Cuando sonríe, el director se deleita en su rostro y explota esa belleza robada.

La chica, de la que no conoceremos su nombre hasta el final y que al conocerlo da el último gran golpe en la mesa —no os lo vamos a decir—, representa la juventud perdida ahogada entre miedo y represión. Tiene una marca en la cara de la que no nos cuentan nada, pero que imaginamos —así son las cosas, creemos de manera inmediata que de la diferencia nace el defecto— forma parte de la génesis de sus problemas, ya que vive con pánico a que la vean, la miren, la siquiera consideren. Sus pasiones, y su bondad —grande, pantagruélica— no caben en esa habitación que apenas es capaz de retener tanto talento y gracia; si te descuidas, acabas viendo en ella todo lo que llevas dentro, lo que no te atreves a hacer, lo que te bloquea, la inseguridad.

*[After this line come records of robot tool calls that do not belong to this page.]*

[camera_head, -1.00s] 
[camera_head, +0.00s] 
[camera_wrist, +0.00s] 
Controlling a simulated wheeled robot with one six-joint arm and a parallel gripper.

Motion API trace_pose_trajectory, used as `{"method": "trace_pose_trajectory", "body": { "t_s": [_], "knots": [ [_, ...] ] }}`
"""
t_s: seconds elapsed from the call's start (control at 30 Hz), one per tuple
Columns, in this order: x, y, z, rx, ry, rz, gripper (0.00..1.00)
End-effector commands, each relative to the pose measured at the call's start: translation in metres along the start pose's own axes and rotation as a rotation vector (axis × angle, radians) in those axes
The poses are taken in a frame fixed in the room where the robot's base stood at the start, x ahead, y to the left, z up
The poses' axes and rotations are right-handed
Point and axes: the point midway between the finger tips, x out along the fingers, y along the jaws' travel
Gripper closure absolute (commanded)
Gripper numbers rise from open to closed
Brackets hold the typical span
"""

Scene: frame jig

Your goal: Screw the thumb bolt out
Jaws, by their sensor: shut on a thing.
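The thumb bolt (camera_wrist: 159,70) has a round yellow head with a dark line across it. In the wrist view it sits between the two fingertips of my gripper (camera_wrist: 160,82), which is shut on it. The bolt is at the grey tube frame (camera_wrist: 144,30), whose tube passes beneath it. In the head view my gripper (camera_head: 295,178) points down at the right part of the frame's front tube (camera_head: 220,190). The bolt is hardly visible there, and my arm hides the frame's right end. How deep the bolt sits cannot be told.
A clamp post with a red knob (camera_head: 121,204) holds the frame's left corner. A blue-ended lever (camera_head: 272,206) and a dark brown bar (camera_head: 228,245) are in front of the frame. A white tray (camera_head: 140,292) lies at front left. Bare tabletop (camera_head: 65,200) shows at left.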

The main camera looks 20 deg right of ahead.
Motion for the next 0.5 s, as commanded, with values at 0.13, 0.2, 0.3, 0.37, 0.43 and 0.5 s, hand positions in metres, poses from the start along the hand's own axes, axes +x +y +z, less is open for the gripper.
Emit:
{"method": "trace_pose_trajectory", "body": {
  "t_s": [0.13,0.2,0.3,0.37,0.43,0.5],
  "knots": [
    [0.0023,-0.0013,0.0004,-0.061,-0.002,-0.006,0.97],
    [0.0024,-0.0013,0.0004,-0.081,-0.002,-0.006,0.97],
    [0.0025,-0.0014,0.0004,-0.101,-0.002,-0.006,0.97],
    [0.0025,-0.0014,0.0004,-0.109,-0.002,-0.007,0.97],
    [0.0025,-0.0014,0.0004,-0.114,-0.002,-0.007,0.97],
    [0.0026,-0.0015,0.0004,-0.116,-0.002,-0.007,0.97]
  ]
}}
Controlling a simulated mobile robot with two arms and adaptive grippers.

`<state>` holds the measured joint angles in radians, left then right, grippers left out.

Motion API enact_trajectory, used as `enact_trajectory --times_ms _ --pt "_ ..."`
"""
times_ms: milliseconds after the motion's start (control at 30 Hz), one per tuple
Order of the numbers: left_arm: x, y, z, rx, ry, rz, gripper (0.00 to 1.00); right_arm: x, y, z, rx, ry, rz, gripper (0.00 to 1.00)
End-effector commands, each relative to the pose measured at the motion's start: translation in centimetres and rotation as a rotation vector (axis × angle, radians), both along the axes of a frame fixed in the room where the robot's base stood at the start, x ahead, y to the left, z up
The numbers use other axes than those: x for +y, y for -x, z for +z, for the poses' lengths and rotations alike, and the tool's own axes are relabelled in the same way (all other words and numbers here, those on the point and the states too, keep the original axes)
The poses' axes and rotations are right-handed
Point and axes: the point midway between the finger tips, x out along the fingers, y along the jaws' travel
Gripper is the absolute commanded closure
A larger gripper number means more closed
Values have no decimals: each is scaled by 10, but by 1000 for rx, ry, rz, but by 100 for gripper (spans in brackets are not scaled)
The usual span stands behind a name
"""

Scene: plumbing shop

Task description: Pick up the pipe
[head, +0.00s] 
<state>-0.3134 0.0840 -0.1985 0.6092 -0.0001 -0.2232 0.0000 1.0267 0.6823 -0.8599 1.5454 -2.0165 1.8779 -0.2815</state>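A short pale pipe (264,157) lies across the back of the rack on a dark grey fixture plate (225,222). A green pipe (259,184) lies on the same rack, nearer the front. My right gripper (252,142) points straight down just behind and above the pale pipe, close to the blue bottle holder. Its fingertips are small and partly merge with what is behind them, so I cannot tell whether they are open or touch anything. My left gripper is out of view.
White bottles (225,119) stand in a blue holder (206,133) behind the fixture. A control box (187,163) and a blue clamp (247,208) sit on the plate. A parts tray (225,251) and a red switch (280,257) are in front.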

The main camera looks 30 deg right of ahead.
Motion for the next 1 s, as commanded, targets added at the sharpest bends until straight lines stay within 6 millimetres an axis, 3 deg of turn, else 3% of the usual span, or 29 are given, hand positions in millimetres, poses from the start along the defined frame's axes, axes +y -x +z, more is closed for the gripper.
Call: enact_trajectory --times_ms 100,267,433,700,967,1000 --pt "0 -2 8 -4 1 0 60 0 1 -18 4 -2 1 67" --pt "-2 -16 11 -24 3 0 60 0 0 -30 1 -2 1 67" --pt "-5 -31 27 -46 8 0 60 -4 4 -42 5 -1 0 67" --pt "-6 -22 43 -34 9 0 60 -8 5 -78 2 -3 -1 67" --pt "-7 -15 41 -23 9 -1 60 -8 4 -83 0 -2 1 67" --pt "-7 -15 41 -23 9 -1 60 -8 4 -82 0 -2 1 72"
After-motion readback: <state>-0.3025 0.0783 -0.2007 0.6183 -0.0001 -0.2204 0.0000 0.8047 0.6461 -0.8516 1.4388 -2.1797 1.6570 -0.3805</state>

Jamás dos personajes tan excéntricos pudieron decir tanto con tan poco. En este punto, no existen razones para no considerar esta película como una obra de envergadura descomunal. Jung Jae-young —en el papel del náufrago de ciudad— y Jung Ryeo-won —interpretando a la chica que fotografía la luna— forman parte de la historia del séptimo arte casi seguro sin darse cuenta, pues han podido poner voz y rostro a los inadaptados, a los desterrados, a los náufragos. Sus interpretaciones, feroces y viscerales, no dejan lugar para el respiro, y si al comenzar la historia los mirabas con lástima, al final prácticamente los envidias. Solo queda sonreír.